● **Exercise requirements**:
Only the lines from the one with "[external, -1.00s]" through the one with "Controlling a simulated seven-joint" are to be restated, word for word, with both of them included.

Data from robot episodes

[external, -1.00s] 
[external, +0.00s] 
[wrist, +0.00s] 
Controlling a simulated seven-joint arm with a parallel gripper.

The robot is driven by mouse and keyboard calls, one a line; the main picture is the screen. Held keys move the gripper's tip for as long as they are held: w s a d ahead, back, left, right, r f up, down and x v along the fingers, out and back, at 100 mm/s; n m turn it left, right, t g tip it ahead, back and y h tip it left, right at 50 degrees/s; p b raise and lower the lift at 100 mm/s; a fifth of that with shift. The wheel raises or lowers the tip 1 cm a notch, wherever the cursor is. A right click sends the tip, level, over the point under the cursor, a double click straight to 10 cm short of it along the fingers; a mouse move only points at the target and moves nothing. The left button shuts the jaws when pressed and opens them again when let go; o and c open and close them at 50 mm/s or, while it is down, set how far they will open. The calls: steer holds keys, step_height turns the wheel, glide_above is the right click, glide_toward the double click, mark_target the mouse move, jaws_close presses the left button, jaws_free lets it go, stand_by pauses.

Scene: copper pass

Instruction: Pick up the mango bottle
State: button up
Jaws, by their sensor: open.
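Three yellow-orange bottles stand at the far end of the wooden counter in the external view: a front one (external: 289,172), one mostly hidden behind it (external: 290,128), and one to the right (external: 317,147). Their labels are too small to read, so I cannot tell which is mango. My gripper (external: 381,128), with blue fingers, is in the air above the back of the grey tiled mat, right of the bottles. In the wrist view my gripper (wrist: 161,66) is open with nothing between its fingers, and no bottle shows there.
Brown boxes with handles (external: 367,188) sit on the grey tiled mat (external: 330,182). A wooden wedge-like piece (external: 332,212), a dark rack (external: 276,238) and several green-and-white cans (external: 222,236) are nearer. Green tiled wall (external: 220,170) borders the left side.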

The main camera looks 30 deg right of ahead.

==

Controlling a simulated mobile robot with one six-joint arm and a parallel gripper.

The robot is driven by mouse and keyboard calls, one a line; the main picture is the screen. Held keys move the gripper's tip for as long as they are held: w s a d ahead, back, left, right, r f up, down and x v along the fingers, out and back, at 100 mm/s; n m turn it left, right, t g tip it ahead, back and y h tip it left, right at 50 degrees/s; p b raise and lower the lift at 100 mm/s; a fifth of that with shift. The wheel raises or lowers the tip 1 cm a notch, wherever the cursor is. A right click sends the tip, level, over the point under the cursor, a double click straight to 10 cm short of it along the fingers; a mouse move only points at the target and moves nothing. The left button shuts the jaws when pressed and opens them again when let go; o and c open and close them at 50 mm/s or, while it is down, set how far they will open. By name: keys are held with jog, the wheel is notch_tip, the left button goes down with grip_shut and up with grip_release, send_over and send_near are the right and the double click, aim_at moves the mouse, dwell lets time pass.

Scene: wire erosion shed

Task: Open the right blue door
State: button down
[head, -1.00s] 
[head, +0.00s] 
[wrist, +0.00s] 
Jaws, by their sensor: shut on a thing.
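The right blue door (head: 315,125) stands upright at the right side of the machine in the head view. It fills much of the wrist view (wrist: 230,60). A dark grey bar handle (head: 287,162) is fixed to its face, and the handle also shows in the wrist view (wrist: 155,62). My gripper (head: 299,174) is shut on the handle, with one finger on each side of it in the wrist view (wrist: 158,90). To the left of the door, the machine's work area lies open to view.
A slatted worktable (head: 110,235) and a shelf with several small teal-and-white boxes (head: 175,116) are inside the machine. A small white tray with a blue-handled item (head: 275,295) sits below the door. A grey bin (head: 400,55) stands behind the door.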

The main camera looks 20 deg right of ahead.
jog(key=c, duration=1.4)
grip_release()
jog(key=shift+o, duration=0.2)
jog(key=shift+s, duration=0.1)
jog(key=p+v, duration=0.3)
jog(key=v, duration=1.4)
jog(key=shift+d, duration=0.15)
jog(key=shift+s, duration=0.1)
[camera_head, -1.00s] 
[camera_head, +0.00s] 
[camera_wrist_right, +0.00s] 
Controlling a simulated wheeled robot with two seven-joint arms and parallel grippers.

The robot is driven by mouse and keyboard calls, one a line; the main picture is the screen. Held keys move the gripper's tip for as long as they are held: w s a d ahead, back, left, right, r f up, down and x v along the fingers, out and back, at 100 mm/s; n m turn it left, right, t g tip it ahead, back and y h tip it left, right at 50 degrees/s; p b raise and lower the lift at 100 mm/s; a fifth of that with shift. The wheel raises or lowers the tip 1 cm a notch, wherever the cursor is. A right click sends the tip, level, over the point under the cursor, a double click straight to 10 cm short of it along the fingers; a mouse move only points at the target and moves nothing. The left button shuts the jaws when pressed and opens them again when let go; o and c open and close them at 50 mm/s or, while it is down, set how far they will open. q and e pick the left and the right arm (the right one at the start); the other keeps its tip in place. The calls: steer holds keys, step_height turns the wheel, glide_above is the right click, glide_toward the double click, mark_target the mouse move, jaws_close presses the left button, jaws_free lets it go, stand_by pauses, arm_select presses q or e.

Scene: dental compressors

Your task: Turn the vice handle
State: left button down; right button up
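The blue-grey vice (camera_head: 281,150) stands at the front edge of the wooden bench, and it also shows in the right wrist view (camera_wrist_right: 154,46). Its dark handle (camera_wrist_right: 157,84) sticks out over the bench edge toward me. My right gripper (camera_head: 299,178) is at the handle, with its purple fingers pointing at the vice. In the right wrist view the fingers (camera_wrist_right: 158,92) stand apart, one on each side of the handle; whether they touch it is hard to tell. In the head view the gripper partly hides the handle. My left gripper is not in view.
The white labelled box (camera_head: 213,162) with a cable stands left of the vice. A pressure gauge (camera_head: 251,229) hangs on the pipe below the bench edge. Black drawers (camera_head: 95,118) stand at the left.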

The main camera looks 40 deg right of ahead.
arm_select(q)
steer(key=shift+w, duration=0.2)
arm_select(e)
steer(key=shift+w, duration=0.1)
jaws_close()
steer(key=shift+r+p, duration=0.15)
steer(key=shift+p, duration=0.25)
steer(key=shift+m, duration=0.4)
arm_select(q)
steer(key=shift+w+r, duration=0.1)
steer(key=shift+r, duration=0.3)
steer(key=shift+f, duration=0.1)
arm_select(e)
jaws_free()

● **Expected answer**:
[external, -1.00s] 
[external, +0.00s] 
[wrist, +0.00s] 
Controlling a simulated seven-joint arm with a parallel gripper.

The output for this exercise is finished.